* BEGIN Given information *

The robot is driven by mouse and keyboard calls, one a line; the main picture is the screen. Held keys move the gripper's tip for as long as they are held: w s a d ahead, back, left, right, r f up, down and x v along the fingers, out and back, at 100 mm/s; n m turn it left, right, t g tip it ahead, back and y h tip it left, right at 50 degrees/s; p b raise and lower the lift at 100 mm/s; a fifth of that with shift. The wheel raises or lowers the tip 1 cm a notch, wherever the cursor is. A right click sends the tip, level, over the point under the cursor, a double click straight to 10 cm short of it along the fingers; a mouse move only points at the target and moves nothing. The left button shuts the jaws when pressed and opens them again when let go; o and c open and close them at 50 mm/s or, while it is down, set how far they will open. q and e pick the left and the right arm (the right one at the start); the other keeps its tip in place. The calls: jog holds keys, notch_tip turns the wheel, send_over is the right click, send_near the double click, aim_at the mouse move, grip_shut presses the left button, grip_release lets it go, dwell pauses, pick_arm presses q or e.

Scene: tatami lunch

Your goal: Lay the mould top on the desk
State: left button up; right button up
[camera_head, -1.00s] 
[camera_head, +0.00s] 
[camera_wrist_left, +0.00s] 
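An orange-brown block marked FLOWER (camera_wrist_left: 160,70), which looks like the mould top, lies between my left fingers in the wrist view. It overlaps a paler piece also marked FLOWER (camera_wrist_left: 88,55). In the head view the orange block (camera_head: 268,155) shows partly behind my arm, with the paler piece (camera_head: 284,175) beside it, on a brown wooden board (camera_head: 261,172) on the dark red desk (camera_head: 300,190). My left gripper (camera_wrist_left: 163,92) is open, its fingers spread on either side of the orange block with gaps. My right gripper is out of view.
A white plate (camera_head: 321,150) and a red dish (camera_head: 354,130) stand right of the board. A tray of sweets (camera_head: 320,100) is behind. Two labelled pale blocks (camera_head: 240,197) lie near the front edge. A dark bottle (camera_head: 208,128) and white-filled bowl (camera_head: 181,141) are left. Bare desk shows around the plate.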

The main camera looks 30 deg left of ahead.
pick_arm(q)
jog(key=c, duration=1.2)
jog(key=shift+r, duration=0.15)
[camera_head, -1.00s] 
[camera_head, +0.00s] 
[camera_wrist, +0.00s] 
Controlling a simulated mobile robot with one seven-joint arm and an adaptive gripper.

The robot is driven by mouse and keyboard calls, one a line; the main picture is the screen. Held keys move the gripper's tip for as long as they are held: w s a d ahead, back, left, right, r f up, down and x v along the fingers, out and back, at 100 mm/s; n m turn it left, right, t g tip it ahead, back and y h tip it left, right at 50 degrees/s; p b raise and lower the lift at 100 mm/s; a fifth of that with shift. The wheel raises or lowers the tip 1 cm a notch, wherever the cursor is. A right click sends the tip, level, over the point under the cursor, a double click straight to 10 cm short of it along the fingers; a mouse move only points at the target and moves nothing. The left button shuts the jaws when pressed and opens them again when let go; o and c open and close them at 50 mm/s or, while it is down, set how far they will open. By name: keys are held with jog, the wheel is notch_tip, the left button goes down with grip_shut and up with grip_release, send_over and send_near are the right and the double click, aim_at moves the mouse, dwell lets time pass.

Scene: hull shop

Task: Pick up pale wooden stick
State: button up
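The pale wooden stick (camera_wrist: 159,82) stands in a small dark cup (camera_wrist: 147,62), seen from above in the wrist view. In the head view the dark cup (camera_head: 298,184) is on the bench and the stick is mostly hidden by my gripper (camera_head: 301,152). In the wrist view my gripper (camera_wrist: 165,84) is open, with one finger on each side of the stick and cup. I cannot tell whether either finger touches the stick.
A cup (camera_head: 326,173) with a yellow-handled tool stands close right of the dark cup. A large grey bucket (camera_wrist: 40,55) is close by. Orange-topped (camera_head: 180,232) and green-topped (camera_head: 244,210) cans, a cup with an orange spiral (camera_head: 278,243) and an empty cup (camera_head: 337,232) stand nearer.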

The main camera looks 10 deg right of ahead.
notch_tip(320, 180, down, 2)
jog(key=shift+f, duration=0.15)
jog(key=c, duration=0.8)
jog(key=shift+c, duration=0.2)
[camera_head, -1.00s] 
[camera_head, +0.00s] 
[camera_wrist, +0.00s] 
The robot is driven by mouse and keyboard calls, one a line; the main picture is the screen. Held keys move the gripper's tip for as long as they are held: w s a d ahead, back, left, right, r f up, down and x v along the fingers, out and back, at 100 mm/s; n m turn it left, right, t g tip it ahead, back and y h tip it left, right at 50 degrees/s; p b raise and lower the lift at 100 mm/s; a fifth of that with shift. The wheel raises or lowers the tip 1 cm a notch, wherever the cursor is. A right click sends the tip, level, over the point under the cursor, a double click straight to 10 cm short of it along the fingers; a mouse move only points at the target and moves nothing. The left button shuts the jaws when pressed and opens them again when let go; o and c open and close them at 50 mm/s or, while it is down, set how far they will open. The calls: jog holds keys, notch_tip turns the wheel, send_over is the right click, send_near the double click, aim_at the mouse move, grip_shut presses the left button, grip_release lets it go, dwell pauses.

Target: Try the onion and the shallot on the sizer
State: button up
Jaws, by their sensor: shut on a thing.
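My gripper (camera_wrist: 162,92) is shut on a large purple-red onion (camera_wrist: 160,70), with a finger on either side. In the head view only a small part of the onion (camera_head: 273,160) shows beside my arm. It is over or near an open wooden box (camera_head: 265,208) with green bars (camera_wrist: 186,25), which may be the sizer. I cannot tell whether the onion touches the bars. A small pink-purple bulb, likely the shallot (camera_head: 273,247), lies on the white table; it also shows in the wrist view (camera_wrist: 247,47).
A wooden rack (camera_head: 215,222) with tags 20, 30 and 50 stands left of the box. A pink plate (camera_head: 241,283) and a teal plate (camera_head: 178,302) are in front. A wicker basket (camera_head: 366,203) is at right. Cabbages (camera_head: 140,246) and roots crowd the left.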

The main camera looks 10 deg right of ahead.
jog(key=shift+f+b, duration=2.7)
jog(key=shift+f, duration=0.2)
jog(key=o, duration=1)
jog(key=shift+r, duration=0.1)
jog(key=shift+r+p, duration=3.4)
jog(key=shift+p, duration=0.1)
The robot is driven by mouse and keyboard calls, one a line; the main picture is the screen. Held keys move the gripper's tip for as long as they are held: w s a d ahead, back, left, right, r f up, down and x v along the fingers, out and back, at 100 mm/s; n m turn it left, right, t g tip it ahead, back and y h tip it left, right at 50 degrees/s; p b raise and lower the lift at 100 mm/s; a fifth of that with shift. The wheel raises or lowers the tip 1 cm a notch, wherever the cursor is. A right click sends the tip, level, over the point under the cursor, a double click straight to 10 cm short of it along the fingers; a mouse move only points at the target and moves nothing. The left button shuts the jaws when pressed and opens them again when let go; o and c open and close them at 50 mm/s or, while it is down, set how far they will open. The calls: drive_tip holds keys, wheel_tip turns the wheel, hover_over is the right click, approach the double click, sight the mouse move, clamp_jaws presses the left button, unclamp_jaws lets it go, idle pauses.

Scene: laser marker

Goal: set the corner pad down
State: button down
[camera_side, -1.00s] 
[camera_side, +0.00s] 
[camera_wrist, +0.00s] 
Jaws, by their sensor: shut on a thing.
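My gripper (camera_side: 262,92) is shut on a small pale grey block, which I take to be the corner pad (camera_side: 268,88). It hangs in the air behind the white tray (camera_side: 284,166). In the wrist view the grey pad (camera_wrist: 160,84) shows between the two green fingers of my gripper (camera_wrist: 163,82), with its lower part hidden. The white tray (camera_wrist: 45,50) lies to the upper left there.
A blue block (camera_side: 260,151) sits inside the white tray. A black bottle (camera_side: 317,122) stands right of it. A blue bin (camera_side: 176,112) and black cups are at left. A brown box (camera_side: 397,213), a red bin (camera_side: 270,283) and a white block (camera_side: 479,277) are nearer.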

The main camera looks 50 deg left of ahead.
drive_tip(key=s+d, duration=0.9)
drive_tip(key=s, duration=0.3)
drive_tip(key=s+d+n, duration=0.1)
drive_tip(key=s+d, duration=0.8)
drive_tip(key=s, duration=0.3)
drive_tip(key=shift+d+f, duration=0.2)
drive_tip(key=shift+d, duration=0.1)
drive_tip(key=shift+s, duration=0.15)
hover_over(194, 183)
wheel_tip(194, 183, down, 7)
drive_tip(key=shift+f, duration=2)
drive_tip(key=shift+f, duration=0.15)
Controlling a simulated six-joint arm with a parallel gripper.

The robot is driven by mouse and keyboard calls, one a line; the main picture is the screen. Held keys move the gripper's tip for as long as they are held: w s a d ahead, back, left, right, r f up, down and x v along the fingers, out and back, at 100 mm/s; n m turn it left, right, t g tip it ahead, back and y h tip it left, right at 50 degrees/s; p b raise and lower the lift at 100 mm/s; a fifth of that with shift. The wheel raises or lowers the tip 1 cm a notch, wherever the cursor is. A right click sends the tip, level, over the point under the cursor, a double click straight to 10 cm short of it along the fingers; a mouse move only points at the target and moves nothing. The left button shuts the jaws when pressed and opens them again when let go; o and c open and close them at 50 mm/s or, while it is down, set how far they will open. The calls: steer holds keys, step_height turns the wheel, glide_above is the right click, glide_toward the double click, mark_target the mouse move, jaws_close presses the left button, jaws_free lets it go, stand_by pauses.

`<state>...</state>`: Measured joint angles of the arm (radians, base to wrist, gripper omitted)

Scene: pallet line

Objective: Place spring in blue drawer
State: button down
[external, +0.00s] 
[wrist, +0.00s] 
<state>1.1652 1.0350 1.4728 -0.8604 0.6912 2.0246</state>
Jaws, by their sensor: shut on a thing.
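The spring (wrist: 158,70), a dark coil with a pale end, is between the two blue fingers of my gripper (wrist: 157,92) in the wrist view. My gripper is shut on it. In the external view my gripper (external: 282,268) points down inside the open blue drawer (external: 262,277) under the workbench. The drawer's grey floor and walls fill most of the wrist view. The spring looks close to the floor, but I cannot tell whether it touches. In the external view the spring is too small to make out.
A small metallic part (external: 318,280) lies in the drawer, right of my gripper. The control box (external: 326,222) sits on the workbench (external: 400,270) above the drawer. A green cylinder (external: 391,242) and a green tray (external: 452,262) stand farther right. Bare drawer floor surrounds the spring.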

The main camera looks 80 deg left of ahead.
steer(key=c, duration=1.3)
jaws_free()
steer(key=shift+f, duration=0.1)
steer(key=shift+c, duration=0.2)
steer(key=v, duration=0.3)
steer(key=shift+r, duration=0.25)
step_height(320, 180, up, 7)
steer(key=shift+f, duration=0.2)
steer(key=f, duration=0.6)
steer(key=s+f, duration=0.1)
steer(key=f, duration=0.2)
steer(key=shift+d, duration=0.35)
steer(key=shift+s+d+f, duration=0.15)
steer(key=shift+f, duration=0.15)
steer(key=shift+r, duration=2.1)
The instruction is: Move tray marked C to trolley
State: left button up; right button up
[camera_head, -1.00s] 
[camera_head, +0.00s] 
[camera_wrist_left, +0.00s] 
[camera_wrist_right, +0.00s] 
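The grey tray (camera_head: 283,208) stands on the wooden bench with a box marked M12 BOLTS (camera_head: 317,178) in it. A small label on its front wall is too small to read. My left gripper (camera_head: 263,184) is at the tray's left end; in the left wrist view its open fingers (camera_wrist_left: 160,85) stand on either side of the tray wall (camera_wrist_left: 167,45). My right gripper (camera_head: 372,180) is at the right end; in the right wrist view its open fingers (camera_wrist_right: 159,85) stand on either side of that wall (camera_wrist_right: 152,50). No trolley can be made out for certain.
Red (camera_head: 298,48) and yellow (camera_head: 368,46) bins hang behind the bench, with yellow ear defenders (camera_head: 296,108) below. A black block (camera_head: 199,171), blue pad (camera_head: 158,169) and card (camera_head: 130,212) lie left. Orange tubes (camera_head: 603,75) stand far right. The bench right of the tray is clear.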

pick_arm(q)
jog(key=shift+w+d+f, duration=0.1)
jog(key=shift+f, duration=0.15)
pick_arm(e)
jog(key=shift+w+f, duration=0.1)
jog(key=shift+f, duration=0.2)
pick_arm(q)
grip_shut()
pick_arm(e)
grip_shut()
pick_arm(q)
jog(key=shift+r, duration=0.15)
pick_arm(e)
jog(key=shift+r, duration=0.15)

* END Given information *

» What to work on: Your task is to print the lines from the one containing "[external, +0.00s]" through the one containing "<state>1.1652 1.0350 1.4728", exactly and with nothing added.

» Response:
[external, +0.00s] 
[wrist, +0.00s] 
<state>1.1652 1.0350 1.4728 -0.8604 0.6912 2.0246</state>

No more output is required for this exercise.